CS 422 Notes 01

Notes for CS422 - Supervised Learning

September 5, 2023

Supervised Learning continued…

x $ {\in} $ X (capital X is the input space)
y $ {\in} $ Y (capital Y is the output space)

Basically, the input space is the set of possible inputs; output space is the set of possible outputs.

D = {(${x_n}, {y_n}$)}${_n}^{N}$ is the set of all input-output pairs.

N is the dataset size and D is script D.

REMEMBER: there are two types of learning models:

Classification - Supervised ML model where outputs are categorical where ${y_n}$ is categorical. (ex: classes 0-9 for handwritten digits)

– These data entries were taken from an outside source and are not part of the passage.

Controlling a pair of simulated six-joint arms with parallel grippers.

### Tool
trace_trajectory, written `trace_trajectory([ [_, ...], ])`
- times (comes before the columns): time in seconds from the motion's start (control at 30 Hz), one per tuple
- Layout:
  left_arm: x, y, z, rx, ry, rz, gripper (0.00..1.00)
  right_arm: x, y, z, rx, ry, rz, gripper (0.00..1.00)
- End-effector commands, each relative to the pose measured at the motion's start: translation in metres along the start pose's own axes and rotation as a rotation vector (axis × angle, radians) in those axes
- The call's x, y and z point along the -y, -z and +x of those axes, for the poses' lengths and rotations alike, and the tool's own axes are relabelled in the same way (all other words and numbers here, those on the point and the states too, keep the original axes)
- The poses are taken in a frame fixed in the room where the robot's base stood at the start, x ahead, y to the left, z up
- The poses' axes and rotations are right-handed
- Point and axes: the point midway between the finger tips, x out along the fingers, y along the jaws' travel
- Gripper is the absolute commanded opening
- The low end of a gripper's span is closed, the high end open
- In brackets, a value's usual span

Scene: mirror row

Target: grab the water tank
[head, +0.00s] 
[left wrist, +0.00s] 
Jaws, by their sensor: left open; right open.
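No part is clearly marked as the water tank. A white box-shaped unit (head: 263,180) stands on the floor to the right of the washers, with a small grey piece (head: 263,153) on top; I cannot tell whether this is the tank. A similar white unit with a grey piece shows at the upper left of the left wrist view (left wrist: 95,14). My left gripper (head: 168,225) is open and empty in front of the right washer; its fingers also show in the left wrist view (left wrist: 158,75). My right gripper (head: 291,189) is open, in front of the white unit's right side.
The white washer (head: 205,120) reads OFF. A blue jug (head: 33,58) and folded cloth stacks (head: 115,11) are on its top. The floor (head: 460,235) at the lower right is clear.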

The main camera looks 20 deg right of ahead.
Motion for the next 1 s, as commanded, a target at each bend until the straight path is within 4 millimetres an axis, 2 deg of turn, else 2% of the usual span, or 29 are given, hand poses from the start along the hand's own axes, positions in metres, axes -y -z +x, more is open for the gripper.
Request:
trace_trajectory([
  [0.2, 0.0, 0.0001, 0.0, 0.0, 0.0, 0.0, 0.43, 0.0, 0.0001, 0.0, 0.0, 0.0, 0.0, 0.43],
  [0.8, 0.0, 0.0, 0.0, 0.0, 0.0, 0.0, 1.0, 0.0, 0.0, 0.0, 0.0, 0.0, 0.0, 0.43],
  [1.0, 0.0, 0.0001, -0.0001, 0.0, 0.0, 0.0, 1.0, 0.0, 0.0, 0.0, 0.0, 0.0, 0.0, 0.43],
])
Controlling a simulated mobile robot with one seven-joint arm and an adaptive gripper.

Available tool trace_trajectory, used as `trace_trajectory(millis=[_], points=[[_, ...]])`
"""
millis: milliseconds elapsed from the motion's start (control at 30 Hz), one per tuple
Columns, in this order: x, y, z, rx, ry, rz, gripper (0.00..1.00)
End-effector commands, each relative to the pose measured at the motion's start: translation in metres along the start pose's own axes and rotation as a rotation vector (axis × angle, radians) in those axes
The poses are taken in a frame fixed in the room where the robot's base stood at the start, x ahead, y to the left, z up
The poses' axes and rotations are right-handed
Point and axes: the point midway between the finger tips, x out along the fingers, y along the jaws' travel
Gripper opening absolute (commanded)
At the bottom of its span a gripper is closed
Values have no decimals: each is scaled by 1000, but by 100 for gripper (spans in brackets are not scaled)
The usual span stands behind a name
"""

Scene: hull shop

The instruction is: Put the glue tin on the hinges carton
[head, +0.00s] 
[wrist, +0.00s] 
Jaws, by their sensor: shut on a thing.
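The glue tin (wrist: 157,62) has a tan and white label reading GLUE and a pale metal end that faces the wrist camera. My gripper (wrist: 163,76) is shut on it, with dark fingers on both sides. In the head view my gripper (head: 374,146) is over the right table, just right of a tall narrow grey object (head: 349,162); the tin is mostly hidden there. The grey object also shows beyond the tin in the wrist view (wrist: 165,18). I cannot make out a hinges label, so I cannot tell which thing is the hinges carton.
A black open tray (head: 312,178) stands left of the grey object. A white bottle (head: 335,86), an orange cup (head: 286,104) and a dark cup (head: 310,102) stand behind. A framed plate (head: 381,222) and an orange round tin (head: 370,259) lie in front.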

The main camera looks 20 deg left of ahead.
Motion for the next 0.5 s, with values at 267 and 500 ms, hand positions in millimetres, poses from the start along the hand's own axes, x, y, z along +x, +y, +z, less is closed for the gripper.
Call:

EX: Classifying hand-written digits

Regression

Example of model parameters: $ f(x) = a{x^2} + bx + c$ where ${a, b, c}$ are parameters and ${x}$ is the input if ${a = 3, b = 5, c = -4}$ and ${x = 5}$: ${f(5) = 75 + 25 - 4 = 96}$

Example w/ 3-dimensional input:

enter notes here

What is classification?

It is a supervised learning model where the outputs are categorical (${y_n}$ is categorical)

EX: Hand-written digits (MNIST dataset) where the dataset has 10 different classes (0-9).

NOTE: input for MNIST is a matrix (28 * 28) matrix of pixels (black and white) where each position is heavily accounted for to predict different classes (0-9).

generalization = how well the model performs with data that it hasn’t used before.

MOST IMPORTANT NOTE: A model’s performance with data that it hasn’t used before will determine whether it is good or not (performance measure).